▶ Listed entries:
####

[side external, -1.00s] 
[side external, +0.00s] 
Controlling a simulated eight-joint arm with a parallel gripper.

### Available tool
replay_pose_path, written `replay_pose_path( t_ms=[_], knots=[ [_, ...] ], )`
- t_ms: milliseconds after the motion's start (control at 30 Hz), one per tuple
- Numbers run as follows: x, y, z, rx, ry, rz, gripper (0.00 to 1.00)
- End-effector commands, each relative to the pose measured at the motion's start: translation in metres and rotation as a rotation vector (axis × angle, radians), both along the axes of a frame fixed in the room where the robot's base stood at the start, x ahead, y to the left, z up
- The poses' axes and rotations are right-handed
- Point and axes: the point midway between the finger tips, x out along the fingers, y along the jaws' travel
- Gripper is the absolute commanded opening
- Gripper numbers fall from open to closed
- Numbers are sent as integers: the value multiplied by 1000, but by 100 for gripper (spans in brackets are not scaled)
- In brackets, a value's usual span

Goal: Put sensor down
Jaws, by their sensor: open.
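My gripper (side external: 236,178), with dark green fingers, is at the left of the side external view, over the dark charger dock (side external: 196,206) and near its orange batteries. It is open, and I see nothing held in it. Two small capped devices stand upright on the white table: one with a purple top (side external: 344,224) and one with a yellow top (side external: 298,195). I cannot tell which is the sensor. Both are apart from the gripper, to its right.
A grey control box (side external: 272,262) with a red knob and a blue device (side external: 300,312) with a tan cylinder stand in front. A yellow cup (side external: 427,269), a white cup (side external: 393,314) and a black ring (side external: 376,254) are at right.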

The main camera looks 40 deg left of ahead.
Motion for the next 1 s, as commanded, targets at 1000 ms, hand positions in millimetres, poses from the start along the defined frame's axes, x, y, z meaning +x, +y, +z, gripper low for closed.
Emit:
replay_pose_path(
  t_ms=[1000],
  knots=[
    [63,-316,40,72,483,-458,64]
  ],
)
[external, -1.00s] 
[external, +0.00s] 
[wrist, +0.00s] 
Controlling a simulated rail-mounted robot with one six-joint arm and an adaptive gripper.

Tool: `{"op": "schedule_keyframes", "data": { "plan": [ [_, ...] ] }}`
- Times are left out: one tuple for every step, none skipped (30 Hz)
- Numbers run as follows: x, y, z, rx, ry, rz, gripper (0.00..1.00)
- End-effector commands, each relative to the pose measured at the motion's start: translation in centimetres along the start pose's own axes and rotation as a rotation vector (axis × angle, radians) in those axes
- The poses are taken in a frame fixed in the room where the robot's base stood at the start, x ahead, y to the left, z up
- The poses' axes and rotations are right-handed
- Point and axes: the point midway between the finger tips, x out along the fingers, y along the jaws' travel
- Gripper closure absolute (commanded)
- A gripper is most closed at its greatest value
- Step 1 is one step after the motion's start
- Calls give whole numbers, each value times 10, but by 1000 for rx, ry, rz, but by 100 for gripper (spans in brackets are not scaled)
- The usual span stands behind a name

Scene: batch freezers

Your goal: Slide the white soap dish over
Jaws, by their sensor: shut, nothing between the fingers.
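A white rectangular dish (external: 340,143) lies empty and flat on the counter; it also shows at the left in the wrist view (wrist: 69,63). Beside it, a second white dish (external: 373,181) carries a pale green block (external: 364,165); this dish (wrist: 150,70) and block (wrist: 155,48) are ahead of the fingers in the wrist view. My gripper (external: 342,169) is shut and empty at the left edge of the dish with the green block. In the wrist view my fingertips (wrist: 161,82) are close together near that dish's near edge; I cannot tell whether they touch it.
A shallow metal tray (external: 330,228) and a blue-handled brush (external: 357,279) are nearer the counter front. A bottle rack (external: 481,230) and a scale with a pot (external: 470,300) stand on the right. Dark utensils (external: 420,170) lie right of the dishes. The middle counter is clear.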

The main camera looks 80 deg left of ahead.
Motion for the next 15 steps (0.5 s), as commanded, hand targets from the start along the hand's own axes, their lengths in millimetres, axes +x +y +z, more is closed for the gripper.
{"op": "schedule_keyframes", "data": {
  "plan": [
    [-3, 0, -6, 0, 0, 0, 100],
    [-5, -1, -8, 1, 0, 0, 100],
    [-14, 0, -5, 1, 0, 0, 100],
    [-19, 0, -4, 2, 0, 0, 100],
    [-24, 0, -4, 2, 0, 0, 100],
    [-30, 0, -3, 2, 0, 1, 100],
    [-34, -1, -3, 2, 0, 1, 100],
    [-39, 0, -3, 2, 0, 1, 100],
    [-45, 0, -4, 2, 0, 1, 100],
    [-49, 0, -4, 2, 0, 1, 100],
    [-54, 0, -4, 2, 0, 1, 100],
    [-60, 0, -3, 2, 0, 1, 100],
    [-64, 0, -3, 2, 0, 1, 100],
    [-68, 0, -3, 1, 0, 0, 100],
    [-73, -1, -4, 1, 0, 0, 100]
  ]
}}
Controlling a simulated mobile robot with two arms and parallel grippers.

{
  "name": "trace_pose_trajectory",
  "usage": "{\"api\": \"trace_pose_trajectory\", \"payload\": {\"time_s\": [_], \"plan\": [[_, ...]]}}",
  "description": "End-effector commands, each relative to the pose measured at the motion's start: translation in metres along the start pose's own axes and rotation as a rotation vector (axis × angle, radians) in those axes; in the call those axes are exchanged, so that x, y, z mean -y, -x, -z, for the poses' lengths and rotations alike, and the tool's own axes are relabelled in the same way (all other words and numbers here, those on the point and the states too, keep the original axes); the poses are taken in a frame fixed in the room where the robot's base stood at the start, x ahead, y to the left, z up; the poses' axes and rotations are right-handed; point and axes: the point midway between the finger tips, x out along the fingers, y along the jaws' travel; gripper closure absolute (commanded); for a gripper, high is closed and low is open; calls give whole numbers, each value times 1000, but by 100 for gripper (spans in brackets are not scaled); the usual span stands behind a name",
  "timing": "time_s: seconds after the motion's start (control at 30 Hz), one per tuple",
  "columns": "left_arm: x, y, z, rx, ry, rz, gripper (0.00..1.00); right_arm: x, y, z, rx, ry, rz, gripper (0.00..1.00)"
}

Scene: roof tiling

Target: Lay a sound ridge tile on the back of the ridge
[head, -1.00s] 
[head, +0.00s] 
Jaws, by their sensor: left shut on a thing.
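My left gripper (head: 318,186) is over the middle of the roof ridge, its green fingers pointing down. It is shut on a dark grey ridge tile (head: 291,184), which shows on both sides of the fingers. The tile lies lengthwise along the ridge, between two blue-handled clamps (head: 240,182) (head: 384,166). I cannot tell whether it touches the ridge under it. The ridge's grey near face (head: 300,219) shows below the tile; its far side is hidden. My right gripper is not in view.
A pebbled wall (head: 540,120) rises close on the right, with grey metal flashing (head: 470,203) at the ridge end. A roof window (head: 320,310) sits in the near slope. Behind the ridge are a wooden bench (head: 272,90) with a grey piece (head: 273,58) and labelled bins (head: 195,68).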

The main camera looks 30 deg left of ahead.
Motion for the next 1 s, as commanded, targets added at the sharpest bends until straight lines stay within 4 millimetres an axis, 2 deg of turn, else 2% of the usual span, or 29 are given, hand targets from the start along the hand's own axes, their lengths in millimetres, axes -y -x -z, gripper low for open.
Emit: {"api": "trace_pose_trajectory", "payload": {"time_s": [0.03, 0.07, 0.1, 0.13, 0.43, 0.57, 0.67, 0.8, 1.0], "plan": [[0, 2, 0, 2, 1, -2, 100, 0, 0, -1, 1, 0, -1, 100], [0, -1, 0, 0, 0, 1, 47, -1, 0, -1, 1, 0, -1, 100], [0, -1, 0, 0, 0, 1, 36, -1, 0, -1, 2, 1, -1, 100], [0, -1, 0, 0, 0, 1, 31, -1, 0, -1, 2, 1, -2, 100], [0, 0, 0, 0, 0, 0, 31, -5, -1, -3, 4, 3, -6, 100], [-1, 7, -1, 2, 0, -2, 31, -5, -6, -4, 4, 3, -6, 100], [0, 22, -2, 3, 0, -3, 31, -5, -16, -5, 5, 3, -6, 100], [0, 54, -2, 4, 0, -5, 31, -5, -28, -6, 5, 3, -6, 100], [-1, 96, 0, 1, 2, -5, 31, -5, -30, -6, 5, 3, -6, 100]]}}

####

▶ The exercise: Determine how many lines in the listing above hold the word "looks", answering with the number only.

▶ The completed task: 3